Mrs Bugg, grinning hugely, and hugely bloated, sits at a long table. To her left, looking seriously sad, is Mr Bugg. To his left are ranged three other buggs, including one with a killer Amish-style beard, one with a bow tie and one wearing overalls. They all sit with their hands behind them. In front of each of them on the cloth-covered table is a pie.

The text reads: “Stand By Me: Scene 16, Pie Eating Contest. Just the start, not the end. … Guess what Mrs Bugg ate to get ready. Mr Bugg read ahead in the script.”

 

staff weapon?

stand by me 36 [click to embiggen]

I am pretty sure that’s not what happened in the film, but I have no problem with Mrs Bugg’s interpretation.

Transcript:

Mr and Mrs Bugg are confronted by a group of four bugg thugs. You can tell they’re thugs because one is wearing a leather jacket and smoking. Mrs Bugg, who takes no one’s shit, ever, and isn’t starting now, has drawn from a secret pocket somewhere a huge Jaffa staff weapon, and is pointing the business end at the thugs.

The text reads: “Stand By Me: Scene 36: When the bully biggs showed up Mrs Bugg pulled out the staff weapon.”

 

ICKY TO INFINITY

stand by me 31 [click to embiggen]

JESUS CHRIST YOU GUYS.

Transcript:

In what is possibly the ickiest bugg drawing to date, Mr and Mrs Bugg, continuing their re-enactment of Stand By Me, are confronted by a huge, rearing leech, its gaping mouth encircled by razor-sharp teeth, obviously intent on doing them grave harm. Mr and Mrs Bugg, their bedrolls hanging unregarded, have thrown up their arms in horror and are probably about to sprint right the fuck out of there, because ARGH ARGH ARGH.

The text reads: “Stand By Me: Scene 31: Did you know that leeches are bugg sized?!?!?”

 

probably not what he said at all

chopper [click to embiggen]

RUN FASTER, BUGGS!

Transcript:

Mr and Mrs Bugg are still carrying their bedrolls, but are now sprinting for a distant fence, as a huge, fierce-looking tofubeast is hot on their heels.

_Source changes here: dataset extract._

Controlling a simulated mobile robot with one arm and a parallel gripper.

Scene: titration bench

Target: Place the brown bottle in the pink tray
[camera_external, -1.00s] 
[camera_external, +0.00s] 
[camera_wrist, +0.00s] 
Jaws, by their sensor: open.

The text reads: “Sick buggs, Chopper!”

 

traaaaaain

traaaaaain [click to embiggen]

You’ll just have to imagine Wil Wheaton screaming in slow-mo, which, I am certain, is what was playing on repeat in their heads the whole time.

Transcript:

Mr and Mrs Bugg are hanging by their hands from the underside of the top of the rollercoaster loop, their bedrolls dangling, tongues out in concentration and stress, because apparently they don’t realize they can just ask Loki not to launch the rollercoaster car? Whatever, it’s their fantasy / cosplay / re-enactment.

The text reads: “Continuing the “Stand by Me” theme, the buggs are hoping they can make it through the loop before the next train.”

 

stand by me

stand by me [click to embiggen]

How much do I love this? I love their bedrolls, I love their improv, using the K’nex rollercoaster in place of the train tracks, but above all, that they liked one of my favorite movies.

I guess I shouldn’t be surprised by that.

Transcript:

Mr and Mrs Bugg are holding hands, walking along the train roller coaster tracks. They each have a bedroll slung over a shoulder, and Mrs Bugg is pointing ahead to something interesting.

The text reads: “The Buggs enjoyed “Stand By Me” so much, they decided to walk the roller coaster tracks and find a place to camp … they brought cigs for after dinner.”

 

bustiquela

buggstier [click to embiggen]

True story: Loki and I will watch nearly any film or documentary about bands, up to and including Selena … because it was late and what the hell.

Anyway, Selena’s mom & dad arguing about whether or not it was a bra or a bustier was one of the best scenes in the movie, and clearly made an impression on the Buggs.

Transcript:

Mrs Bugg is shown on a large television screen … at least, we assume it’s Mrs Bugg, as the most prominent thing visible is a pointy, sparkly bra bustier. Mr Bugg, meanwhile, is throwing up his arms in shock.

The text reads: “Febuggary 26, 1995: Selena Bugg performs her last televised concert, wearing a BUGGSTIA.”

 

in living color

buggencolor [click to embiggen]

That doesn’t look like A Visit to the Seaside to me …

Transcript:

A projector throws images onto a huge screen: Mr and Mrs Bugg are being shown, presumably in color, although this drawing is black and white, so who can tell. Anyway, they appear to be dressed as robots having an arm’s-length slap-fight, while scores of buggs in the audience watch, entranced.

The text reads: “Febuggary 26, 1909: “Buggencolor, the first color video process, is shown.”

 

sci-fi epic

metropobug [click to embiggen]

And so was born Germbugg expressionist cinema!

Transcript:

As usual, Mr and Mrs Bugg heard “sci-fi” and did not wait for further information. Mr Bugg is dressed as Spock, complete with pointy ears and that finger gesture I can’t make to save my life. Mrs Bugg went total Vader on us: She’s got the black helmet, black chestpiece, long black cloak and a lightsaber. They look pleased as punch, though, so … well done, them.

The text reads: “Janubug 10, 1927: Fritz Bugg releases his futuristic film Metropobug.”